Set exercise: Quote each record exactly, please, leaving none out.

The records:
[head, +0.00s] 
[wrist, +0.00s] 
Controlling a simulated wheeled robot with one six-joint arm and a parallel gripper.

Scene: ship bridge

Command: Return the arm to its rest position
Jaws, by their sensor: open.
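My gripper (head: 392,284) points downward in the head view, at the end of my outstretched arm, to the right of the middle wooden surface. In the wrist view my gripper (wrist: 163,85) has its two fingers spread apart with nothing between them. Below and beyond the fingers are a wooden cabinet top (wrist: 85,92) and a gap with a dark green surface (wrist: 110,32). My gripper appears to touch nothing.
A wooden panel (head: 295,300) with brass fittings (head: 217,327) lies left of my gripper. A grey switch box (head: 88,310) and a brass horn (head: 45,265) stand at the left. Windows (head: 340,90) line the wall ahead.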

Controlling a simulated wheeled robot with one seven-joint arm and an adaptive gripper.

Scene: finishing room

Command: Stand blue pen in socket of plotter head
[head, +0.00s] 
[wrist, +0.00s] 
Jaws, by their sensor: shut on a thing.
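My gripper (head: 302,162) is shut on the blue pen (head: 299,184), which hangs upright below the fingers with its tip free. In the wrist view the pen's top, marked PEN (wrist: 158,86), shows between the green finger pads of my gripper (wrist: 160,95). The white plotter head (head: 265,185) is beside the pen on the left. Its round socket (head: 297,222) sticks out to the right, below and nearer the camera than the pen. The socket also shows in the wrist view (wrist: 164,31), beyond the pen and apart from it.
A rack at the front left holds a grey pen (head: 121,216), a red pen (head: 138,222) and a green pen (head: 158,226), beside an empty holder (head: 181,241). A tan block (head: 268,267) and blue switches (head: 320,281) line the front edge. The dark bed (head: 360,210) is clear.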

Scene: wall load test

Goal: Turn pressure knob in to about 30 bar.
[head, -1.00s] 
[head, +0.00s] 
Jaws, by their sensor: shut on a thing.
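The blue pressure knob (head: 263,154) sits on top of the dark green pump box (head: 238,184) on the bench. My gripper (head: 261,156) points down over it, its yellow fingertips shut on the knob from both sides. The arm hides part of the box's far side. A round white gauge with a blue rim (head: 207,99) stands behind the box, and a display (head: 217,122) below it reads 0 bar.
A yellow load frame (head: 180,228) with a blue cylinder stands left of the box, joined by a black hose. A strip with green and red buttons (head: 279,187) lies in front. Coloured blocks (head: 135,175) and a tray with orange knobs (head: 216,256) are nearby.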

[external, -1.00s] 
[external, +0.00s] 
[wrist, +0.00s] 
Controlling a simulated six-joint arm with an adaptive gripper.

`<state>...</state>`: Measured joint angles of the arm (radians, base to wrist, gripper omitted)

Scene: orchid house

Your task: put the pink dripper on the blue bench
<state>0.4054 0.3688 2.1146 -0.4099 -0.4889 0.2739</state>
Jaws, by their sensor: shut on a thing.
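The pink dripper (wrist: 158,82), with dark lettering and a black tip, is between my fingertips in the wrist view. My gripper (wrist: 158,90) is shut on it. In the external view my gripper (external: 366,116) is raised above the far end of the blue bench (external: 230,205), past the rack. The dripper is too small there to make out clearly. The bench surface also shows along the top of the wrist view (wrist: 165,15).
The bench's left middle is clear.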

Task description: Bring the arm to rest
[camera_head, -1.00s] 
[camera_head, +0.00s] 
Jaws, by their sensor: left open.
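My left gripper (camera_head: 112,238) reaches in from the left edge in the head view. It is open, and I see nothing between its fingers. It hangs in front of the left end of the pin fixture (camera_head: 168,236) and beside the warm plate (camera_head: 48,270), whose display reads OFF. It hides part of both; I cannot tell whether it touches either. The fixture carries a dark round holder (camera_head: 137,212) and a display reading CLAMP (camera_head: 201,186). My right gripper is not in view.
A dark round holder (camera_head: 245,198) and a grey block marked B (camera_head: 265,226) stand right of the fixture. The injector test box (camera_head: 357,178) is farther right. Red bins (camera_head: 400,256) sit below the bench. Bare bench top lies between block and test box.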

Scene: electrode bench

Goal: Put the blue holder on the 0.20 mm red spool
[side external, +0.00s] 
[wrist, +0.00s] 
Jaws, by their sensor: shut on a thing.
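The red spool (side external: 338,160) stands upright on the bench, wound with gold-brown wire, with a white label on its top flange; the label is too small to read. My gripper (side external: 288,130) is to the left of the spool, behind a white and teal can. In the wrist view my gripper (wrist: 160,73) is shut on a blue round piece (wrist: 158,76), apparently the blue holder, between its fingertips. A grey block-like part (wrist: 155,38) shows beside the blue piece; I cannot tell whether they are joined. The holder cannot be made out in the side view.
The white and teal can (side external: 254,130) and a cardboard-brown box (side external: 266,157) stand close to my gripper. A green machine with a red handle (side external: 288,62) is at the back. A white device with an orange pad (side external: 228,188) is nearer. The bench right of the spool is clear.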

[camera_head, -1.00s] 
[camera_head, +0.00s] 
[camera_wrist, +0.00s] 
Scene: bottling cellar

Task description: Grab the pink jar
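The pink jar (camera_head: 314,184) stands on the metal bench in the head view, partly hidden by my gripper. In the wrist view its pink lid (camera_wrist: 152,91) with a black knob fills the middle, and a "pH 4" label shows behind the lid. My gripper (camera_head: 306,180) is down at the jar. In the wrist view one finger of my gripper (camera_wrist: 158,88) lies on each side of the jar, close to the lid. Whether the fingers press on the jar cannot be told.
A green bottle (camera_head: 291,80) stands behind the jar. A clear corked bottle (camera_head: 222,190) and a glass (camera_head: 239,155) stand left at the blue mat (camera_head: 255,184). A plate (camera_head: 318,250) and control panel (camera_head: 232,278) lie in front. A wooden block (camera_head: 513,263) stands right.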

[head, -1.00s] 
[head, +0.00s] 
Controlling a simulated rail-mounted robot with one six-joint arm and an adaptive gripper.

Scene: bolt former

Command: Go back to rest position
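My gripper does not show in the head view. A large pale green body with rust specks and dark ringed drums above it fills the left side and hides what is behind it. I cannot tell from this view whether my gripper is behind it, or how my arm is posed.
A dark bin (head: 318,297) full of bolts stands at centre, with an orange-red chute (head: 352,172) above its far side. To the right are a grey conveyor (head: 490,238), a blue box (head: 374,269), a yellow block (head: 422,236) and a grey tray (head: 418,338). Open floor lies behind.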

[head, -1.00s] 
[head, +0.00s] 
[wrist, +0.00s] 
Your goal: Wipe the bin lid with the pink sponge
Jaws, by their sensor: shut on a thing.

Solution for this task:
[head, +0.00s] 
[wrist, +0.00s] 
Controlling a simulated wheeled robot with one six-joint arm and a parallel gripper.

Scene: ship bridge

Command: Return the arm to its rest position
Jaws, by their sensor: open.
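My gripper (head: 392,284) points downward in the head view, at the end of my outstretched arm, to the right of the middle wooden surface. In the wrist view my gripper (wrist: 163,85) has its two fingers spread apart with nothing between them. Below and beyond the fingers are a wooden cabinet top (wrist: 85,92) and a gap with a dark green surface (wrist: 110,32). My gripper appears to touch nothing.
A wooden panel (head: 295,300) with brass fittings (head: 217,327) lies left of my gripper. A grey switch box (head: 88,310) and a brass horn (head: 45,265) stand at the left. Windows (head: 340,90) line the wall ahead.

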Controlling a simulated wheeled robot with one seven-joint arm and an adaptive gripper.

Scene: finishing room

Command: Stand blue pen in socket of plotter head
[head, +0.00s] 
[wrist, +0.00s] 
Jaws, by their sensor: shut on a thing.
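My gripper (head: 302,162) is shut on the blue pen (head: 299,184), which hangs upright below the fingers with its tip free. In the wrist view the pen's top, marked PEN (wrist: 158,86), shows between the green finger pads of my gripper (wrist: 160,95). The white plotter head (head: 265,185) is beside the pen on the left. Its round socket (head: 297,222) sticks out to the right, below and nearer the camera than the pen. The socket also shows in the wrist view (wrist: 164,31), beyond the pen and apart from it.
A rack at the front left holds a grey pen (head: 121,216), a red pen (head: 138,222) and a green pen (head: 158,226), beside an empty holder (head: 181,241). A tan block (head: 268,267) and blue switches (head: 320,281) line the front edge. The dark bed (head: 360,210) is clear.

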Scene: wall load test

Goal: Turn pressure knob in to about 30 bar.
[head, -1.00s] 
[head, +0.00s] 
Jaws, by their sensor: shut on a thing.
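The blue pressure knob (head: 263,154) sits on top of the dark green pump box (head: 238,184) on the bench. My gripper (head: 261,156) points down over it, its yellow fingertips shut on the knob from both sides. The arm hides part of the box's far side. A round white gauge with a blue rim (head: 207,99) stands behind the box, and a display (head: 217,122) below it reads 0 bar.
A yellow load frame (head: 180,228) with a blue cylinder stands left of the box, joined by a black hose. A strip with green and red buttons (head: 279,187) lies in front. Coloured blocks (head: 135,175) and a tray with orange knobs (head: 216,256) are nearby.

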[external, -1.00s] 
[external, +0.00s] 
[wrist, +0.00s] 
Controlling a simulated six-joint arm with an adaptive gripper.

`<state>...</state>`: Measured joint angles of the arm (radians, base to wrist, gripper omitted)

Scene: orchid house

Your task: put the pink dripper on the blue bench
<state>0.4054 0.3688 2.1146 -0.4099 -0.4889 0.2739</state>
Jaws, by their sensor: shut on a thing.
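The pink dripper (wrist: 158,82), with dark lettering and a black tip, is between my fingertips in the wrist view. My gripper (wrist: 158,90) is shut on it. In the external view my gripper (external: 366,116) is raised above the far end of the blue bench (external: 230,205), past the rack. The dripper is too small there to make out clearly. The bench surface also shows along the top of the wrist view (wrist: 165,15).
The bench's left middle is clear.

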Task description: Bring the arm to rest
[camera_head, -1.00s] 
[camera_head, +0.00s] 
Jaws, by their sensor: left open.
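My left gripper (camera_head: 112,238) reaches in from the left edge in the head view. It is open, and I see nothing between its fingers. It hangs in front of the left end of the pin fixture (camera_head: 168,236) and beside the warm plate (camera_head: 48,270), whose display reads OFF. It hides part of both; I cannot tell whether it touches either. The fixture carries a dark round holder (camera_head: 137,212) and a display reading CLAMP (camera_head: 201,186). My right gripper is not in view.
A dark round holder (camera_head: 245,198) and a grey block marked B (camera_head: 265,226) stand right of the fixture. The injector test box (camera_head: 357,178) is farther right. Red bins (camera_head: 400,256) sit below the bench. Bare bench top lies between block and test box.

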Scene: electrode bench

Goal: Put the blue holder on the 0.20 mm red spool
[side external, +0.00s] 
[wrist, +0.00s] 
Jaws, by their sensor: shut on a thing.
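The red spool (side external: 338,160) stands upright on the bench, wound with gold-brown wire, with a white label on its top flange; the label is too small to read. My gripper (side external: 288,130) is to the left of the spool, behind a white and teal can. In the wrist view my gripper (wrist: 160,73) is shut on a blue round piece (wrist: 158,76), apparently the blue holder, between its fingertips. A grey block-like part (wrist: 155,38) shows beside the blue piece; I cannot tell whether they are joined. The holder cannot be made out in the side view.
The white and teal can (side external: 254,130) and a cardboard-brown box (side external: 266,157) stand close to my gripper. A green machine with a red handle (side external: 288,62) is at the back. A white device with an orange pad (side external: 228,188) is nearer. The bench right of the spool is clear.

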[camera_head, -1.00s] 
[camera_head, +0.00s] 
[camera_wrist, +0.00s] 
Scene: bottling cellar

Task description: Grab the pink jar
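The pink jar (camera_head: 314,184) stands on the metal bench in the head view, partly hidden by my gripper. In the wrist view its pink lid (camera_wrist: 152,91) with a black knob fills the middle, and a "pH 4" label shows behind the lid. My gripper (camera_head: 306,180) is down at the jar. In the wrist view one finger of my gripper (camera_wrist: 158,88) lies on each side of the jar, close to the lid. Whether the fingers press on the jar cannot be told.
A green bottle (camera_head: 291,80) stands behind the jar. A clear corked bottle (camera_head: 222,190) and a glass (camera_head: 239,155) stand left at the blue mat (camera_head: 255,184). A plate (camera_head: 318,250) and control panel (camera_head: 232,278) lie in front. A wooden block (camera_head: 513,263) stands right.

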[head, -1.00s] 
[head, +0.00s] 
Controlling a simulated rail-mounted robot with one six-joint arm and an adaptive gripper.

Scene: bolt former

Command: Go back to rest position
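My gripper does not show in the head view. A large pale green body with rust specks and dark ringed drums above it fills the left side and hides what is behind it. I cannot tell from this view whether my gripper is behind it, or how my arm is posed.
A dark bin (head: 318,297) full of bolts stands at centre, with an orange-red chute (head: 352,172) above its far side. To the right are a grey conveyor (head: 490,238), a blue box (head: 374,269), a yellow block (head: 422,236) and a grey tray (head: 418,338). Open floor lies behind.

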[head, -1.00s] 
[head, +0.00s] 
[wrist, +0.00s] 
Your goal: Wipe the bin lid with the pink sponge
Jaws, by their sensor: shut on a thing.

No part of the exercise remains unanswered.